== Source material
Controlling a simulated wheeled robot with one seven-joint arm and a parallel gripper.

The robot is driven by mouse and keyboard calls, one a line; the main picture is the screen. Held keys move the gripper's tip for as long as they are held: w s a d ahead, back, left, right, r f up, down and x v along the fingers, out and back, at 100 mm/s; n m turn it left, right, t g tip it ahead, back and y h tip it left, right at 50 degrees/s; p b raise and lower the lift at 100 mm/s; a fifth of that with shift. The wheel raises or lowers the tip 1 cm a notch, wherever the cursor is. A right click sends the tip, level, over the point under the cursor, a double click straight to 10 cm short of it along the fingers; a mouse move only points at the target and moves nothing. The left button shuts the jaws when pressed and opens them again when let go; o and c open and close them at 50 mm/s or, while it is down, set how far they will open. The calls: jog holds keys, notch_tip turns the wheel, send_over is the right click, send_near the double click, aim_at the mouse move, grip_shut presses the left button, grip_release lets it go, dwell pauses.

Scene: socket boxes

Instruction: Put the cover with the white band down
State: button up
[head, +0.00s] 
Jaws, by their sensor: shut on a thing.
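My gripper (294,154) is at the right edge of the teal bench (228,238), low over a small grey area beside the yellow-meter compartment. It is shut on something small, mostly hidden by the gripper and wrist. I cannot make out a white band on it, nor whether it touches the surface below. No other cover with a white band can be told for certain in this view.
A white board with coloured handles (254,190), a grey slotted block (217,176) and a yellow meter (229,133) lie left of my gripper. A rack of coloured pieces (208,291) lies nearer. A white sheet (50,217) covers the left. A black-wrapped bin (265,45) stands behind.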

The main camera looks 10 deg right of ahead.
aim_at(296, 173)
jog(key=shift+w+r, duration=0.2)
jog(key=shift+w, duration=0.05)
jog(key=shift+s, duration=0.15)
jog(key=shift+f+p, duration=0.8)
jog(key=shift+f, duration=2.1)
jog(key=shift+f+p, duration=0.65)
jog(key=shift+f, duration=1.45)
====
Exercise task >>
Check each line above for the word "robot" and give the number of lines that have it, nothing else.

Answer to this problem >>
2